Winds shake the soft rustle of leaves and make shiver the wavelets of a narrow brook, guiding the first hesitating notes of a fine acoustic guitar. Meditative and dreamy, Kingfisher Falls floods our ears with a 2nd line of more melodious guitar. A melancholic guitar which draws a beautiful tune fed by regrets and which looks for refuge in the fluty breaths of a soft mellotron kind synth. Delicate and meditative, Kingfisher Falls is also the soft reflection of inner feelings which surround the delicate music of Steve Orchard. It’s a music which leans on a lead guitar line to which other guitar recordings stream to forge beautiful melodies of which the background is filled by samplings of England countryside. This way we have the feeling to hear a trio of guitarists whose agile fingers knit beautiful acoustic melodies. And this is the core and premises of RIVERBOAT which flows in our ears like a collection of 9 beautiful and easy listening melodic structures. If Poachers Dawn, Ducks and Drakes and Night Moorings are similar to Kingfisher Falls, Buttercup Necklace offers a more cheerful and lively canvas where harmonies dance and cavort innocently on a fluty synth and nice orchestral arrangements. Besides, this title opens a new chapter in Riverboat with a series of more cheerful titles of which melancholy is split among more lively rhythms. A multitude of guitar strings are giving rendezvous to feed the very beautiful Summer Storm. Notes which structure crisscrossed melodies, tumbling down and singing with innocence under rumbling thunders. And the more we go deeper into RIVERBOAT and the more we let ourselves invaded by this oniric meditative sweetness. Priddy Fair is a marvel which capsizes us unmistakably with an approach as melancholic as melodious. By far my preferred title with the very beautiful River Lullaby which is stunningly enchanting with this skilful mixture of harmonies floating on the back of a nostalgia fed by ethereal vocals which are melting to nice fanciful violins. Abbey Fountain is not outdone with its scattered notes which shape suspended harmonies and revolve around a fluty approach worthily the Knights of the Round Table eras while Downstream flows with an avalanche of notes pinching a solitary melody.

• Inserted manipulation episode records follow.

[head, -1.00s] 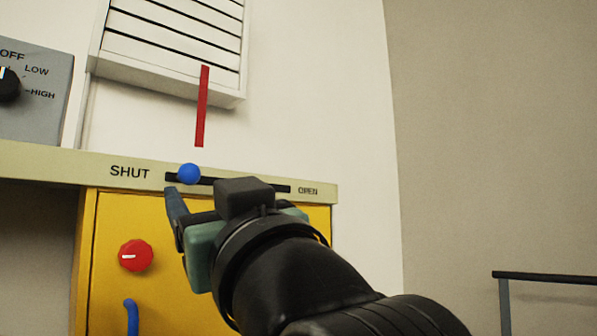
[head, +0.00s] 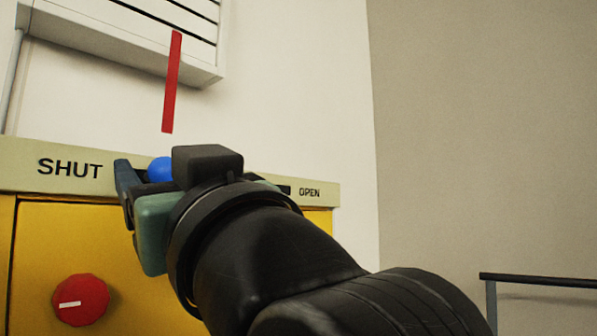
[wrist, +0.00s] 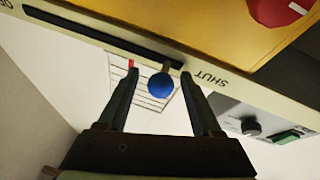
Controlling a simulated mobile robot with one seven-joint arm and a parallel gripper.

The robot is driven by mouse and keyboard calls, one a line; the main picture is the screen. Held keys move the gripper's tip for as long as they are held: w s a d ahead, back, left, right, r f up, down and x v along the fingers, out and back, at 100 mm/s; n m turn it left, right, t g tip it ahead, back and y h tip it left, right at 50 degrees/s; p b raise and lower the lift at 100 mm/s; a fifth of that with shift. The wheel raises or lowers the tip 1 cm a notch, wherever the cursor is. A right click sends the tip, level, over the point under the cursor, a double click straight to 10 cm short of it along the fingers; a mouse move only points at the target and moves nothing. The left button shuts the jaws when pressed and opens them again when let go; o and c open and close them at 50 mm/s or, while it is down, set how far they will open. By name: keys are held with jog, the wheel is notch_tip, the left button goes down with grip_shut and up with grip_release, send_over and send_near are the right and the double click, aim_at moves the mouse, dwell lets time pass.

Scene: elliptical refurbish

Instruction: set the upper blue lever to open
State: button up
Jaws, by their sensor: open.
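The upper blue lever, a round blue knob (head: 160,170), sits at the SHUT end of its dark slot (head: 284,190) in the pale panel strip. In the wrist view the blue knob (wrist: 161,85) lies between the two fingers of my open gripper (wrist: 160,82), with space on both sides. In the head view my gripper (head: 150,178) is at the knob, one finger on its SHUT side. My wrist hides most of the slot. The word OPEN (head: 309,193) marks the right end, and SHUT (head: 70,168) the left.
A red dial (head: 81,300) sits on the yellow door below the strip. A white louvred vent (head: 130,45) with a red bar (head: 172,85) is above. A dark rail (head: 540,280) stands at the lower right. The wall right of the panel is bare.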

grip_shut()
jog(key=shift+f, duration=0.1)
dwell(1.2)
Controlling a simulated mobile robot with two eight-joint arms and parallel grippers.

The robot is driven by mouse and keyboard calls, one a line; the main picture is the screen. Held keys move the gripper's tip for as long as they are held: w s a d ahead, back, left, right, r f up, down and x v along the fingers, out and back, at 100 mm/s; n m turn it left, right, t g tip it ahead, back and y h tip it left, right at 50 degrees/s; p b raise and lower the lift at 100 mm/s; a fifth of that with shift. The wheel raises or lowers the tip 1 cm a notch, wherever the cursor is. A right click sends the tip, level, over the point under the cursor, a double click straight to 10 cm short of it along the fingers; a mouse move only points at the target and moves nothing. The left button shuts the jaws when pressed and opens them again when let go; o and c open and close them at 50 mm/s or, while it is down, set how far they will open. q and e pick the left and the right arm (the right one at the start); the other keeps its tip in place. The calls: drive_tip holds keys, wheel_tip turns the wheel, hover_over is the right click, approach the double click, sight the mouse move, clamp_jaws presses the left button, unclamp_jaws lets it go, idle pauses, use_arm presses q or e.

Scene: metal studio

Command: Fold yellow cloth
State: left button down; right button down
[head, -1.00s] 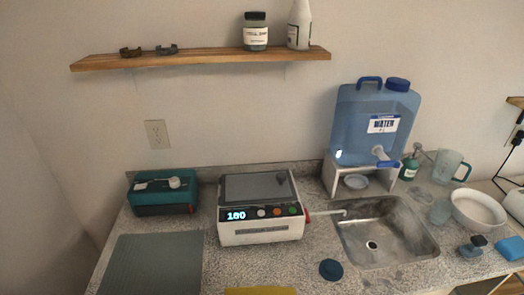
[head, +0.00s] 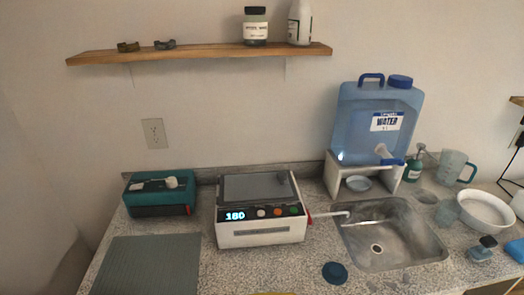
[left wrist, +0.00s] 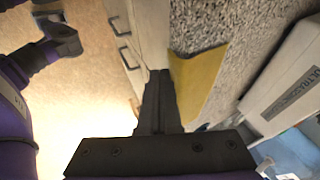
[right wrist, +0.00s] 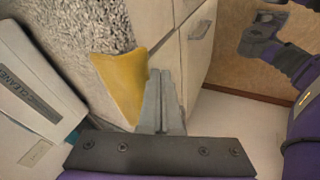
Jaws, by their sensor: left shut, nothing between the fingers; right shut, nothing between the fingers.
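The yellow cloth (head: 272,293) shows only as a thin sliver at the bottom edge of the head view. In the left wrist view the cloth (left wrist: 200,82) lies along the counter's front edge, by the cabinet front. It also shows in the right wrist view (right wrist: 120,82). My left gripper (left wrist: 160,74) is shut and empty, close beside the cloth. My right gripper (right wrist: 161,74) is shut and empty, close beside the cloth's edge. Whether either fingertip touches the cloth I cannot tell. Neither gripper is in the head view.
On the speckled counter (head: 280,272) stand a white device (head: 260,233) with a lit display, a teal box (head: 160,208) and a grey mat (head: 150,265). A sink (head: 390,235), a blue round lid (head: 335,272) and a water jug (head: 375,130) are to the right.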

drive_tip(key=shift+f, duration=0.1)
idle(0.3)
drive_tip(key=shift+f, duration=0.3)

If you like New Age and meditative music, you will like Steve Orchad's RIVERBOAT. New Age not being my favorite musical tendancy I had to wait the ideal occasion before letting Steve Orchad's last feed my ears. And I was agreeably surprised by so much fluidity and harmonies on musical structures as much contemplative as melodic. I found on it this soft acoustic essence that had charmed me with Checkfield and their Water, Wilnd and Stone released in 1987 on the Mannheim Steamroller’s American Gramaphone label. There are very poignant titles there such as Buttercup Necklace, Priddy Fair and River Lullaby which deserve to be heard. I agree that this is not EM but it’s a nice relaxing and meditative music which will please certainly the American market. The reason to be of this New Age division of David Wright label which, as usual, produced high quality music and this whatever the kinds.